> **Task details**: Extract the whole listing as it stands. Do not include the pictures.

> **Dataset section**:
* Start *
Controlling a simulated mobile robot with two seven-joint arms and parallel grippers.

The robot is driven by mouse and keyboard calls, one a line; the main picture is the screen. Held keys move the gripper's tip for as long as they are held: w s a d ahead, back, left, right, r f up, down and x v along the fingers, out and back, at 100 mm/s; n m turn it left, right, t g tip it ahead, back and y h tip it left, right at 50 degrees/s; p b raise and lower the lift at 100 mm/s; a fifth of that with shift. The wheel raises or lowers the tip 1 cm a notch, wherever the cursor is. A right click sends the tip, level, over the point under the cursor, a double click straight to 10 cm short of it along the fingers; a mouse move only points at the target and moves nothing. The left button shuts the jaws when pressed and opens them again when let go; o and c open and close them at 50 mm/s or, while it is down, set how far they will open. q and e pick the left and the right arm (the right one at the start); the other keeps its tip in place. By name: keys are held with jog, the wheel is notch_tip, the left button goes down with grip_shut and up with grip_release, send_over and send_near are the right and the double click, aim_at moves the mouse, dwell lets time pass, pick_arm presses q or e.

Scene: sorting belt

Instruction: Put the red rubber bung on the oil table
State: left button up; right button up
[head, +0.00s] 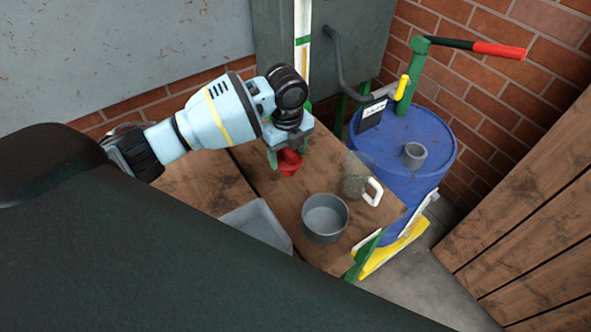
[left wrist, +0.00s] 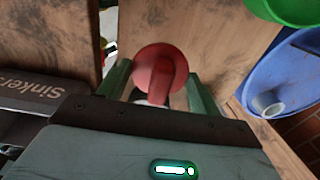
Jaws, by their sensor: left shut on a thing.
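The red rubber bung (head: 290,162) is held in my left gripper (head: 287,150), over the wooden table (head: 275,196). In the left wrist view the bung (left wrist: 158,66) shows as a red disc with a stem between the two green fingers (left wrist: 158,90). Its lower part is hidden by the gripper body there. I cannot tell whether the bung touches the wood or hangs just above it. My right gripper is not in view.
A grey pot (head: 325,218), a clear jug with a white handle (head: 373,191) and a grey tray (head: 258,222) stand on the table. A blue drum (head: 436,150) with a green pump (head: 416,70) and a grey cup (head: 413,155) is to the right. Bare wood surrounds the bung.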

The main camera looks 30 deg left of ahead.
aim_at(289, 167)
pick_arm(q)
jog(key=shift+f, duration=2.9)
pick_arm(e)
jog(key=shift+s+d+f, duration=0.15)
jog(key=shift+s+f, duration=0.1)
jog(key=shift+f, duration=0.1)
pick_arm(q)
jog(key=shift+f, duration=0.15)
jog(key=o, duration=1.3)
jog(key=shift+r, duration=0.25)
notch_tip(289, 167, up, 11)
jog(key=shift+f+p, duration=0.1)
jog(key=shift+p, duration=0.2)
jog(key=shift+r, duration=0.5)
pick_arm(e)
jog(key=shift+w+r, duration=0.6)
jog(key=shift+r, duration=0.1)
* End *
> **Output**:
Controlling a simulated mobile robot with two seven-joint arms and parallel grippers.

The robot is driven by mouse and keyboard calls, one a line; the main picture is the screen. Held keys move the gripper's tip for as long as they are held: w s a d ahead, back, left, right, r f up, down and x v along the fingers, out and back, at 100 mm/s; n m turn it left, right, t g tip it ahead, back and y h tip it left, right at 50 degrees/s; p b raise and lower the lift at 100 mm/s; a fifth of that with shift. The wheel raises or lowers the tip 1 cm a notch, wherever the cursor is. A right click sends the tip, level, over the point under the cursor, a double click straight to 10 cm short of it along the fingers; a mouse move only points at the target and moves nothing. The left button shuts the jaws when pressed and opens them again when let go; o and c open and close them at 50 mm/s or, while it is down, set how far they will open. q and e pick the left and the right arm (the right one at the start); the other keeps its tip in place. By name: keys are held with jog, the wheel is notch_tip, the left button goes down with grip_shut and up with grip_release, send_over and send_near are the right and the double click, aim_at moves the mouse, dwell lets time pass, pick_arm presses q or e.

Scene: sorting belt

Instruction: Put the red rubber bung on the oil table
State: left button up; right button up
[head, +0.00s] 
[left wrist, +0.00s] 
Jaws, by their sensor: left shut on a thing.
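The red rubber bung (head: 290,162) is held in my left gripper (head: 287,150), over the wooden table (head: 275,196). In the left wrist view the bung (left wrist: 158,66) shows as a red disc with a stem between the two green fingers (left wrist: 158,90). Its lower part is hidden by the gripper body there. I cannot tell whether the bung touches the wood or hangs just above it. My right gripper is not in view.
A grey pot (head: 325,218), a clear jug with a white handle (head: 373,191) and a grey tray (head: 258,222) stand on the table. A blue drum (head: 436,150) with a green pump (head: 416,70) and a grey cup (head: 413,155) is to the right. Bare wood surrounds the bung.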

The main camera looks 30 deg left of ahead.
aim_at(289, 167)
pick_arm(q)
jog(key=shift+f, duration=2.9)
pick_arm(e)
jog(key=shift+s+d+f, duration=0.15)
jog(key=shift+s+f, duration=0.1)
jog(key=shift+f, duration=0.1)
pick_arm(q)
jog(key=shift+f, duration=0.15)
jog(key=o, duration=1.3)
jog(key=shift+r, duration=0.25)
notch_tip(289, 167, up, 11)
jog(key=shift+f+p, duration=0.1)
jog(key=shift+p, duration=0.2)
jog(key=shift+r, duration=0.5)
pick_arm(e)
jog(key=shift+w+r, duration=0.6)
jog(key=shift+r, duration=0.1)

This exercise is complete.